In deze kwestie ging het om een werknemer (directeur) die zich ziek meldde als gevolg van een burn-out. Na een aantal maanden gaf werkgever aan dat werknemer niet meer kon terugkeren in zijn eigen functie, omdat zijn burn-out dit onmogelijk maakte. Hierna oordeelde de bedrijfsarts dat werknemer niet meer arbeidsongeschikt was door ziekte, maar sprake was van klachten als gevolg van een arbeidsconflict en adviseerde een gesprek tussen partijen. De werkgever stuurde de werknemer vervolgens, nadat een vergadering van aandeelhouders had plaatsgevonden, waarbij het enige onderwerp ‘ontslag’ van de werknemer was, een brief aan de werknemer met een bevestiging van de beëindiging van het dienstverband.

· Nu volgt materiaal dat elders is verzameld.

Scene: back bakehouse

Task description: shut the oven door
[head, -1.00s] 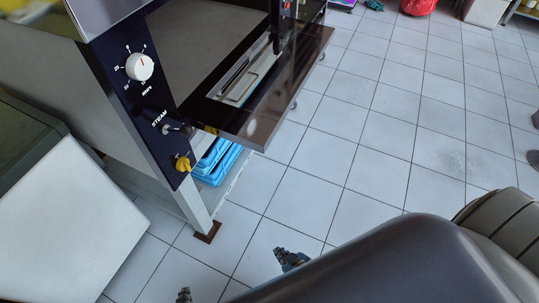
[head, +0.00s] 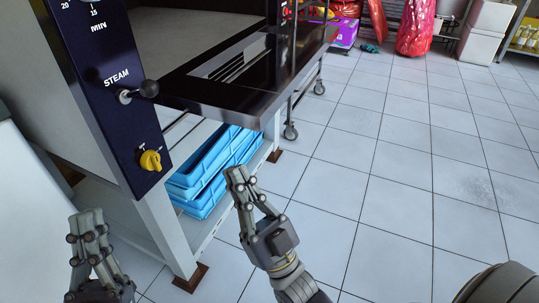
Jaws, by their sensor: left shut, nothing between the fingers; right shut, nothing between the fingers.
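The oven (head: 90,95) stands at the left, with a dark control panel bearing a steam lever and a yellow knob. Its oven door (head: 190,92) is a dark glossy panel with a window, hinged down and open, sticking out over the floor.
Blue crates (head: 212,172) are stacked on the shelf under the oven. A wheeled rack (head: 291,130) stands beyond the door. Red sacks (head: 414,28) and a white bin (head: 482,35) are at the back. The tiled floor (head: 385,165) at the right is clear.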

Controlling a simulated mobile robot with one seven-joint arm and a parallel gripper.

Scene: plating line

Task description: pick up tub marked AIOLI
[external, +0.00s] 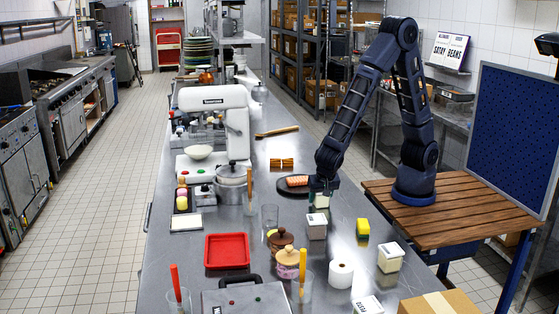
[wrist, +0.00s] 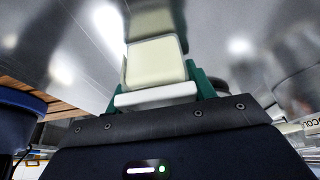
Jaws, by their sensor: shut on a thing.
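My gripper (external: 323,190) is low over the middle of the steel counter, its jaws shut on a pale tub (external: 322,201). In the wrist view the cream-topped tub (wrist: 152,61) sits between the green fingers of my gripper (wrist: 158,77). No AIOLI lettering is readable on this tub. I cannot tell if its base touches the counter. A similar white tub (external: 317,228) stands just in front of it, and another white tub (external: 390,258) stands farther right. Their labels are too small to read.
A dark tray with an orange-brown item (external: 297,181) is close to the left of my gripper. A red tray (external: 227,251) is at left.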

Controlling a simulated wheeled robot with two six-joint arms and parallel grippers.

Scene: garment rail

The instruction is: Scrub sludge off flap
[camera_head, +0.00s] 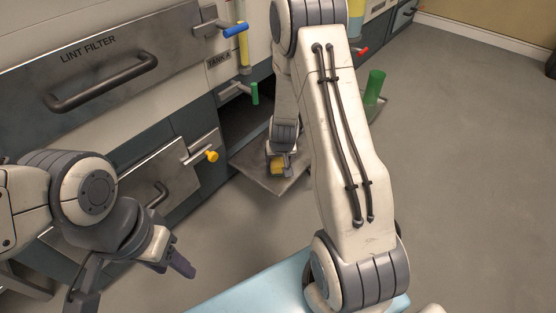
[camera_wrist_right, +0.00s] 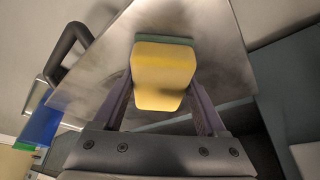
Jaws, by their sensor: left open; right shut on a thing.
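My right gripper (camera_wrist_right: 160,108) is shut on a yellow sponge (camera_wrist_right: 160,78) with a green scrub layer on its far face. In the head view the sponge (camera_head: 277,167) shows small between the fingers, over the lowered metal flap (camera_head: 272,185). In the right wrist view the green side faces the flap (camera_wrist_right: 220,70), close to it or touching; I cannot tell which. Dark smudges show on the flap's grey surface near the sponge. My left gripper (camera_head: 135,281) is open and empty, low at the left in the head view. My right arm hides part of the flap's surroundings.
The flap hangs open from a machine front with a lint filter panel (camera_head: 105,65) and its handle. Several coloured valve levers stick out, among them a yellow knob (camera_head: 212,156) and a green one (camera_head: 254,93). A green funnel-like part (camera_head: 375,88) stands at right. Floor at right is clear.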

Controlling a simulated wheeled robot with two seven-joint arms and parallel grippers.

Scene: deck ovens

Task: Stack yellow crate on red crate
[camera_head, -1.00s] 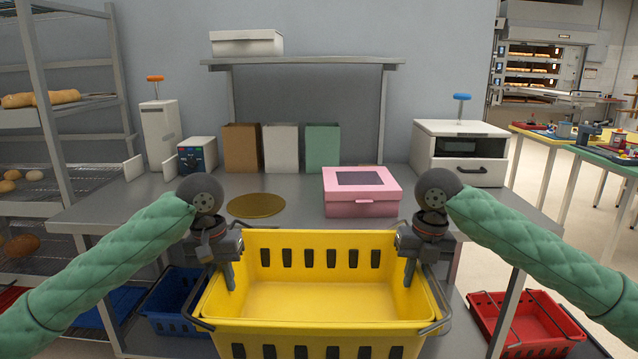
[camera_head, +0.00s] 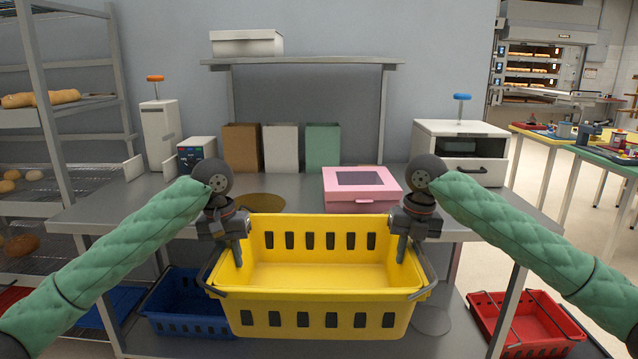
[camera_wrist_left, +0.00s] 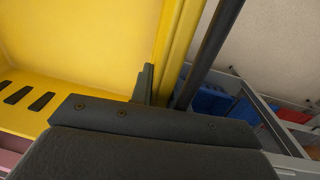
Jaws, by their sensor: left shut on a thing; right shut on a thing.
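The yellow crate (camera_head: 318,306) hangs level between my two grippers in front of the table, and it looks empty. My left gripper (camera_head: 236,256) is shut on its left rim, and my right gripper (camera_head: 402,252) is shut on its right rim. In the left wrist view the crate's yellow wall (camera_wrist_left: 80,45) and rim sit against my left gripper (camera_wrist_left: 150,88), with the dark handle beside it. The red crate (camera_head: 524,322) stands low at the right, apart from the yellow crate, with its handles visible.
A blue crate (camera_head: 186,306) stands low at the left under the table. The table (camera_head: 290,200) behind the yellow crate carries a pink box (camera_head: 360,190), a gold disc and paper bags. A bread rack (camera_head: 55,150) is at the left. Open floor shows at the right.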

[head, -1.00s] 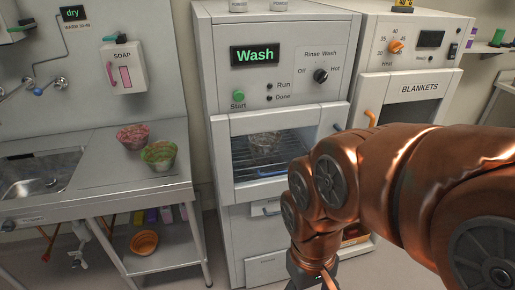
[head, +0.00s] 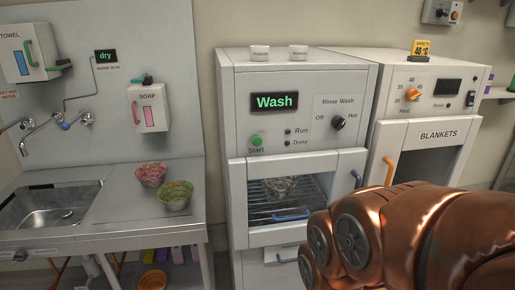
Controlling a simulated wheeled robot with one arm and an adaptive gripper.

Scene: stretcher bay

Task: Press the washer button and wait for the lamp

De werknemer verzocht de kantonrechter om betaling van de transitievergoeding en een billijke vergoeding van € 141.500,– bruto. De kantonrechter oordeelde dat de werknemer een transitievergoeding toekwam. Daarnaast kende de kantonrechter de werknemer de verzochte billijke vergoeding van € 141.500,– bruto toe. Volgens de kantonrechter was er namelijk geen redelijke grond voor ontslag aanwezig. Daarnaast werd werkgever verweten dat hij werknemer had belet om na zijn burn-out zijn werkzaamheden weer op te bouwen. Werknemer was feitelijk gezien nog steeds arbeidsongeschikt op het moment dat zijn arbeidsovereenkomst werd opgezegd. Werkgever had dus ernstig verwijtbaar gehandeld, aldus de kantonrechter.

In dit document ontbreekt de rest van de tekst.